Le travail critique est loin d’en être un facile, surtout que, de nos jours, il doit se distinguer des chroniques et des recensions de toutes sortes dans lesquelles le regard critique se dilue, malheureusement. Un texte critique en est d’abord un de synthèse qui doit à tout prix éviter le piège du résumé de lecture. Une bonne critique parviendra succinctement à contextualiser un livre, tant dans l’œuvre de l’auteur et de ses prédécesseurs que dans la production de ses contemporains. Elle doit parvenir à aller au-delà du texte lui-même pour cerner l’importance de la publication, de par son apport à un dialogue esthétique ou encore à certains enjeux de société. De plus, dans une publication comme la nôtre, elle doit éviter le piège du didactisme en insufflant au texte un style propre à son auteur, créant ainsi une critique qui se lit avec aisance, comme toute bonne fiction ou récit. On doit, dans la durée, parvenir à imposer un dialogue entre les critiques et les lecteurs, espérant que ces derniers trouveront toujours, lors de leur lecture, une griffe et un regard singulier. Ainsi, en peu de mots, la critique doit, de façon névralgique, fuir le paradigme inhérent de notre époque du j’aime ou je n’aime pas.

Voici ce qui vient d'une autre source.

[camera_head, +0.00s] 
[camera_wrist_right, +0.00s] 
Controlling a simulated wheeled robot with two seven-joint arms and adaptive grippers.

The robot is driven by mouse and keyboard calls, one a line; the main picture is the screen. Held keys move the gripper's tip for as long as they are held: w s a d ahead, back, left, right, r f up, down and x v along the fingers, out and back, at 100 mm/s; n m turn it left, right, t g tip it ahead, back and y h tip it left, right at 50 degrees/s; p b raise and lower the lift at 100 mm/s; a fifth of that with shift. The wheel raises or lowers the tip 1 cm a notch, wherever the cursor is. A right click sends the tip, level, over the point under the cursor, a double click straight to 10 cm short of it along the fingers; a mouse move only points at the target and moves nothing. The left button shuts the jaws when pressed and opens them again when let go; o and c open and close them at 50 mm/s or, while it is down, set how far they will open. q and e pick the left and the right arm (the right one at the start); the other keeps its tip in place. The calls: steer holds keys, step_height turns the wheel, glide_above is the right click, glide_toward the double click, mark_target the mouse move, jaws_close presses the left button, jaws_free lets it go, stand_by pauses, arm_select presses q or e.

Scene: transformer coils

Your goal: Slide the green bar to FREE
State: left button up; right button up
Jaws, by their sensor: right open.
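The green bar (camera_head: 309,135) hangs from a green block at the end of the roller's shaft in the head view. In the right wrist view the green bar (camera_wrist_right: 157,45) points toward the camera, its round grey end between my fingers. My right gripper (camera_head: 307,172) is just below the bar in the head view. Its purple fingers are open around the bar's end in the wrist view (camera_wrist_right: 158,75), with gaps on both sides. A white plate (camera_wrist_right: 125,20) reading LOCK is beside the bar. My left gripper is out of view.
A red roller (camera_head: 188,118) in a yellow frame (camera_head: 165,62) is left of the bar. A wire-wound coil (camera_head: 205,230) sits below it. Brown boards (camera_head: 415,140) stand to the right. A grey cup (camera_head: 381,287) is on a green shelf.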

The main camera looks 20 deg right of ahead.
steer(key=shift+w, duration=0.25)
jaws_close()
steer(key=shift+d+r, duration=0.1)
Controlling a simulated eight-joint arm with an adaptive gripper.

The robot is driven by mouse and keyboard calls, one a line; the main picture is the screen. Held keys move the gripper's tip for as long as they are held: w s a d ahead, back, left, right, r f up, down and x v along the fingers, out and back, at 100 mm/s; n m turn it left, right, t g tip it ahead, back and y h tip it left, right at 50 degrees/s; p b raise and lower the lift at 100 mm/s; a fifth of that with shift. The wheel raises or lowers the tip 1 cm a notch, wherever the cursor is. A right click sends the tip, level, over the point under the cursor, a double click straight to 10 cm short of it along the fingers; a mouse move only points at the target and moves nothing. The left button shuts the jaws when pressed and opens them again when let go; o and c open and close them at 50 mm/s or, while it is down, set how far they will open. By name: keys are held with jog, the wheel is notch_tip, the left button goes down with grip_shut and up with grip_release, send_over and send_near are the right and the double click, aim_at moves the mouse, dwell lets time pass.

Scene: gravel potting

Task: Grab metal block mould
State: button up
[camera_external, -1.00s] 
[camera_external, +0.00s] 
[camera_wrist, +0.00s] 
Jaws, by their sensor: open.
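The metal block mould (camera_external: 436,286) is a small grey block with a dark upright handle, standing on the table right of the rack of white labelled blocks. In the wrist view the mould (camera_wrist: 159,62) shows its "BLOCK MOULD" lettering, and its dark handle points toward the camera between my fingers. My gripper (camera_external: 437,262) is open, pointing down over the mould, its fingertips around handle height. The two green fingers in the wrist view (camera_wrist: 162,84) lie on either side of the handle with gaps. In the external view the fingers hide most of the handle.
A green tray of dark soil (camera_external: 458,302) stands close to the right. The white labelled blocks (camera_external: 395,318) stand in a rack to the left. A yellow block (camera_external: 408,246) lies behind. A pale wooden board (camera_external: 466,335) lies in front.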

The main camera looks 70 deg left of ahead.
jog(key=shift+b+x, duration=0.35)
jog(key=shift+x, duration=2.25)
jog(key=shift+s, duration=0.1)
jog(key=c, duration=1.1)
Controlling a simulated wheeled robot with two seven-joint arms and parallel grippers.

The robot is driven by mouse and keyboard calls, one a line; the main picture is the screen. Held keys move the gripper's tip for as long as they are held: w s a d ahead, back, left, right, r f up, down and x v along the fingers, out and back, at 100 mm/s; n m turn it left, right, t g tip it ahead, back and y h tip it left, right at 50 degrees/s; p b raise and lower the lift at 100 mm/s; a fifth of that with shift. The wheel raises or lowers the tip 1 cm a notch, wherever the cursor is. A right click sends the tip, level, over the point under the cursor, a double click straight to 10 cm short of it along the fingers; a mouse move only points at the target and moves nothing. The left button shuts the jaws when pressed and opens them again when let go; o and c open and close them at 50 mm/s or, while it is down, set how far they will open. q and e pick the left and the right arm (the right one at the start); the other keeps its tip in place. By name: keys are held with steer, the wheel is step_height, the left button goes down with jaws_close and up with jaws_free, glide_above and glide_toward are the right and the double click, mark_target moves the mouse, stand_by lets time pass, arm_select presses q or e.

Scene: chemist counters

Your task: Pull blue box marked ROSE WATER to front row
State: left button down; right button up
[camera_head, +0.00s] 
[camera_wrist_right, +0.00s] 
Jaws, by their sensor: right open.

Nommez-nous quatre livres québécois qui mériteraient, selon vous, une meilleure visibilité auprès des lecteurs.

Tous les romans de Marie-Claire Blais. Cette écrivaine que l’on élève en monument et que l’on ose peu critiquer ou considérer travaille à construire patiemment et avec talent depuis vingt ans une œuvre conséquente et puissante qu’on lit et commente peu. Le cycle Soifs, amorcé en 1996, va se conclure en 2018 avec un dixième titre et, à LQ, on attend patiemment cette sortie.

 

The Lonely Hearts Hotel de l’Anglo-Montréalaise Heather O’Neill. Écrivaine fabuleuse, elle est peu connue des francophones, malgré l’immense succès international de Lullabies for Little Criminals (La ballade de Baby, en français, dont plusieurs ont critiqué la traduction en France). Il fallait jusqu’à maintenant la lire en anglais pour apprécier sa plume, mais Alto publiera dès l’automne 2017 des traductions de trois de ses titres, dont le recueil de nouvelles Daydreams of Angels (qui devient La vie rêvée des grille-pain), et aussi The Girl Who Was Saturday Night et The Lonely Hearts Hotel (en 2018 et 2019).

 

Trop souvent, quand vient le temps d’aborder Anne Hébert, on passe sous silence son livre le plus marquant, son œuvre la plus singulière et la plus libre : Les enfants du sabbat. On n’en a que pour Kamouraska et Les fous de Bassan… L’écrivaine emprunte dans Les enfants du sabbat le sentier torturé de la littérature fantastique et transgresse les frontières du réel et du fantasmé. Son histoire de sorcellerie et d’ésotérisme campée dans un couvent fait tressaillir d’horreur.  

 

Le poète Jean-Marc Desgent a publié au printemps dernier Strange Fruits (Poètes de brousse). Présent sur la scène littéraire depuis le début des années 1970, il est à mon avis l’un des plus grands poètes de sa génération. L’éclatement langagier dont il fait preuve intègre dans la poésie québécoise contemporaine une liberté inégalée. Pour preuve, il faut aller relire Vingtièmes siècles (2005), honoré par un prix du Gouverneur général. 

 

 

Lettres québécoises et Les libraires s’unissent dans une collaboration qui, nous le souhaitons, plaira aux lecteurs de ces deux revues. Vous pourrez dorénavant lire une rubrique jeunesse intitulée « Les libraires critiquent! » entre les pages de chaque Lettres québécoises et vous pourrez également vous délecter, un numéro sur deux, d’une chronique poésie signée par Lettres québécoises entre nos pages. Oui, plus plus plus de littérature, toujours!